I have difficulties understanding this question. An rvalue reference
itself has no members, so I must assume you speak of the properties of
some "expression". In this case, it is relevant whether the expression
is an lvalue expression or an rvalue expression. Note that it is only of
secondary relevance whether we speak of a variable that is an rvalue
reference. Details see below.
> In particulate, consider this Image class.
>
> typedef unsigned char Byte;
> typedef std::vector ImageVec;
>
> struct Image {
> Image(): m_width(0), m_height(0) {}
> Image(Byte* img_data, size_t width, size_t height):
> m_data(img_data, img_data + width * height * 3),
> m_width(width),
> m_height(height) {
> }
>
> Image(Image&& img):
> m_data(img.m_data),
> m_width(img.m_width),
> m_height(img.m_height){
> img.m_width = 0;
> img.m_height = 0;
> }
>
> Image& operator=(Image&& img) {
> if (this !=&img) {
> m_data = img.m_data;
> m_width = img.m_width;
> m_height = img.m_height;
> }
> return *this;
> }
>
> private:
> ImageVec m_data;
> size_t m_width;
> size_t m_height;
> };
>
> I'm wondering if the move constructor here can be expected to move the
> data from img.m_data to m_data, if I need to rewrite that as:
> m_data(std::move(img.m_data))
>
> Similarly, do I need to use std::move in the move assignment operator.

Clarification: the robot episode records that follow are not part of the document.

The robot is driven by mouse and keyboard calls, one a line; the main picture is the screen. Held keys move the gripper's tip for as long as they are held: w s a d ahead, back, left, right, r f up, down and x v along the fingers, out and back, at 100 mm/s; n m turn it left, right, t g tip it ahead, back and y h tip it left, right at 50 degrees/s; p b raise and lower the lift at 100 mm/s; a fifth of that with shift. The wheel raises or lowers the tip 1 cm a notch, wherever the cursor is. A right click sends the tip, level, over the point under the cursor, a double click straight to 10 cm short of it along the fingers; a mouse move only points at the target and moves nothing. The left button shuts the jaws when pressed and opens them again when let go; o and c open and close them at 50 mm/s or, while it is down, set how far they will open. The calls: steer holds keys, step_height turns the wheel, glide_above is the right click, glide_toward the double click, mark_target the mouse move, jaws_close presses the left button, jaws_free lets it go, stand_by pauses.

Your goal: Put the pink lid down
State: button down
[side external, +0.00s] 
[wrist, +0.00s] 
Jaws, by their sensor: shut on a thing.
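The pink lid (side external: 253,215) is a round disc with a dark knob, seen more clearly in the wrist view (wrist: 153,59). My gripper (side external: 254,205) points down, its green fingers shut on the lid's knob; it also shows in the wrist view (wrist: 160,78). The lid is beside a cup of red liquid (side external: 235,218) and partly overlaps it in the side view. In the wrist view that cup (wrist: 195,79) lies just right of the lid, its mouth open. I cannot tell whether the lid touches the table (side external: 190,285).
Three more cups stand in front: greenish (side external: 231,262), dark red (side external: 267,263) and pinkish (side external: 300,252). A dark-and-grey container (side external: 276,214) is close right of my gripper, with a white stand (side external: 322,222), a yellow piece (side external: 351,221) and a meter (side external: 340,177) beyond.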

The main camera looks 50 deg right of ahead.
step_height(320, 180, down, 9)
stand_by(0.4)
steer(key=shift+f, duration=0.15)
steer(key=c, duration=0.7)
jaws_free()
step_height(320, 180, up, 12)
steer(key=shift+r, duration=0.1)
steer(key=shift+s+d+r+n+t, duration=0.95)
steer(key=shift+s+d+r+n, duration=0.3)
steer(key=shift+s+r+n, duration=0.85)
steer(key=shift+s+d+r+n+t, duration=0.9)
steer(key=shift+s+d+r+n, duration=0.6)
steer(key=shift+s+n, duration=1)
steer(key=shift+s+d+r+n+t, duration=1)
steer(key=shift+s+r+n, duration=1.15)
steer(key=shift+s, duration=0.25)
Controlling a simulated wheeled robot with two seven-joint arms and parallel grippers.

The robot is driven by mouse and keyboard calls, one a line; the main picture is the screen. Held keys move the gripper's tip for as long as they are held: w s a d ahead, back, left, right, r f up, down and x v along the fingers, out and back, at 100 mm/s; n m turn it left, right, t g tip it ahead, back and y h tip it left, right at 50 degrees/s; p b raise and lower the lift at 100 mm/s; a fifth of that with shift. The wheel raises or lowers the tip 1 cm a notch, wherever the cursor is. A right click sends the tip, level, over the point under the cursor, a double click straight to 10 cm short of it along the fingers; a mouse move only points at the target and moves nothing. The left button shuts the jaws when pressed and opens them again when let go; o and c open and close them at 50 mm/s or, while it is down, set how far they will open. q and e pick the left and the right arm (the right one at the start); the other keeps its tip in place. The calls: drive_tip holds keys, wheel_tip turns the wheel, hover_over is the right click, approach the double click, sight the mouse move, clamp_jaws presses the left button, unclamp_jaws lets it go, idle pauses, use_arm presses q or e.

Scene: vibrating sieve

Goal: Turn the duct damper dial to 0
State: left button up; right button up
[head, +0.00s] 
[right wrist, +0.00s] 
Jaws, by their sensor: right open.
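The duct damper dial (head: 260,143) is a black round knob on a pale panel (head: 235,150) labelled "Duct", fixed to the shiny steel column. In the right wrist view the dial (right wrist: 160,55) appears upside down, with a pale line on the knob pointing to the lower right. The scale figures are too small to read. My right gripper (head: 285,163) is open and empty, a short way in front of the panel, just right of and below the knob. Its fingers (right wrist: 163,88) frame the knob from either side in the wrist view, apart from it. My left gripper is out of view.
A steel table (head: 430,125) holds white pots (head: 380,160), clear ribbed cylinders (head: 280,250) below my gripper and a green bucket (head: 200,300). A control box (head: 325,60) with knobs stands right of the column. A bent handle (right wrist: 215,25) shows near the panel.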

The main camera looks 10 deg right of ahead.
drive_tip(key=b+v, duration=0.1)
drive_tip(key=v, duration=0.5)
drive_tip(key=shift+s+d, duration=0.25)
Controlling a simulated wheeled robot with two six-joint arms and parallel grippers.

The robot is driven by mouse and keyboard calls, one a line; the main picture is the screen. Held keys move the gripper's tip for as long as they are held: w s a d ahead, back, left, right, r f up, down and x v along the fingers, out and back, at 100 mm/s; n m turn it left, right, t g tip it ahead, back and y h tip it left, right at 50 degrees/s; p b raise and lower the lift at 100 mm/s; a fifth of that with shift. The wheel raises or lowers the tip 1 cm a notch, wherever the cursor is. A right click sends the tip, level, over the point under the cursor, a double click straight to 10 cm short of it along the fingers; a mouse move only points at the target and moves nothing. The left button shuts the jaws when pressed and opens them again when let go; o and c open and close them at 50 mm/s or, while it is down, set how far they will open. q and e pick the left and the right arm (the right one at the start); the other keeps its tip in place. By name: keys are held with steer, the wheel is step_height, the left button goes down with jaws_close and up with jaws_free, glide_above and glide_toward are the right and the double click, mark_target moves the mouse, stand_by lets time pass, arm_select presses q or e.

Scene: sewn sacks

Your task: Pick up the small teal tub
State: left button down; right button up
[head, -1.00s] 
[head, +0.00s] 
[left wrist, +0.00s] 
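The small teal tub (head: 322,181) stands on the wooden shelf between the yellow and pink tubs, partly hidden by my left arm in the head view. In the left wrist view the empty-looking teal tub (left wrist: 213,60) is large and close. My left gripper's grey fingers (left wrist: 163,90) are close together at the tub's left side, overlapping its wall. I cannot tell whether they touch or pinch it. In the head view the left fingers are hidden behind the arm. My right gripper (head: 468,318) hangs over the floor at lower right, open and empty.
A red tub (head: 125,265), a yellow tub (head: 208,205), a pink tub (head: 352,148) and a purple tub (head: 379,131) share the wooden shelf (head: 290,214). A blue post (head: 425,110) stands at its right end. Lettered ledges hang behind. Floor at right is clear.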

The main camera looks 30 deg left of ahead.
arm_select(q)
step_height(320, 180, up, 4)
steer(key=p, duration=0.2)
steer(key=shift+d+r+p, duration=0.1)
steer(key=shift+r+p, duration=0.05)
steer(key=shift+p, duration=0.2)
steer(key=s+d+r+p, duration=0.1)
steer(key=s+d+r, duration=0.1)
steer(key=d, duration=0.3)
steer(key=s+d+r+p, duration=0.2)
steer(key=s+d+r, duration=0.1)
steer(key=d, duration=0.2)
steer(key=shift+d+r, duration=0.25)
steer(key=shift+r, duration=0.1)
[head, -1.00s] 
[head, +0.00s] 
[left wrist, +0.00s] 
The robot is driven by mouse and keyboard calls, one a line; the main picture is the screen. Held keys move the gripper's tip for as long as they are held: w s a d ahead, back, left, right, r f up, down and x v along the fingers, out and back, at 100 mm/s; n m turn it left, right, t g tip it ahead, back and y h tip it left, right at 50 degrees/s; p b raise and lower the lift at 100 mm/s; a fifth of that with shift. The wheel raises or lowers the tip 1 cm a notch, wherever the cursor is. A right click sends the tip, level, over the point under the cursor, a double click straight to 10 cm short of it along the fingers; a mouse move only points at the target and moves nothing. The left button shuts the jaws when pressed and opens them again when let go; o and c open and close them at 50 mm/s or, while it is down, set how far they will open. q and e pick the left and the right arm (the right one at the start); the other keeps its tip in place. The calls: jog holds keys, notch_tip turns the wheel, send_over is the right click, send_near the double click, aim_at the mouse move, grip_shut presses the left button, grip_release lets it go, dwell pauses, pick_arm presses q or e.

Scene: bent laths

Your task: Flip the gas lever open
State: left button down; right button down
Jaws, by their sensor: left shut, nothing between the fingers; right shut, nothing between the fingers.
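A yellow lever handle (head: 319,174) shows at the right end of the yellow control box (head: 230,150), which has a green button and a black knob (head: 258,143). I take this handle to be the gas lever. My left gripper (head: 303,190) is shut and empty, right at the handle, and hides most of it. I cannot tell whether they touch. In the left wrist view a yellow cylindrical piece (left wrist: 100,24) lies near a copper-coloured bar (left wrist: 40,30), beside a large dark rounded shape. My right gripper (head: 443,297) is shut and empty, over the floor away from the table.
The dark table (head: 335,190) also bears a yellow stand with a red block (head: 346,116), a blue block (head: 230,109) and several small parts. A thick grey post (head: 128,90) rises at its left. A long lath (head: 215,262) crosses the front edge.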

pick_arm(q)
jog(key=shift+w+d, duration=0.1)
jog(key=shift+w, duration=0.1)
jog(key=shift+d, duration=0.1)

You need to use std::move to convert all your lvalues to rvalues. Within
the move-constructor and the move-assignment the expression "img" is an
lvalue. It does not matter what the underlying type of the declared
variable is. Now the follow-up question to clarify is: What is the
value-category of a member access expression (like "img.m_data") for a
variable of class type? Here we look at 5.2.5 [expr.ref] p4 and try to
deduce the value category of an expression E1.E2:
"If E2 is declared to have type “reference to T,” then E1.E2 is an lvalue;"
Is m_data a reference type? No, so we proceed with bullet 2 of
aforementioned paragraph:
"If E1 is an lvalue, then E1.E2 is an lvalue; if E1 is an xvalue, then
E1.E2 is an xvalue; otherwise, it is a prvalue."
E1 is an lvalue (it is a variable with a name), so E1.E2 is also an lvalue.
> Finally, I want to clarify my understanding of when implicit move
> constructors are generated. My understanding is that this changed
> during the standardization process.
Your assumption is correct.
> Could someone give a statement on
> exactly when implicit move constructors are generated in the final
> draft, perhaps with reference to section?
12.8 [class.copy] p9:
"If the definition of a class X does not explicitly declare a move
constructor, one will be implicitly declared as defaulted if and only if
— X does not have a user-declared copy constructor,
— X does not have a user-declared copy assignment operator,
— X does not have a user-declared move assignment operator,
— X does not have a user-declared destructor, and
— the move constructor would not be implicitly defined as deleted."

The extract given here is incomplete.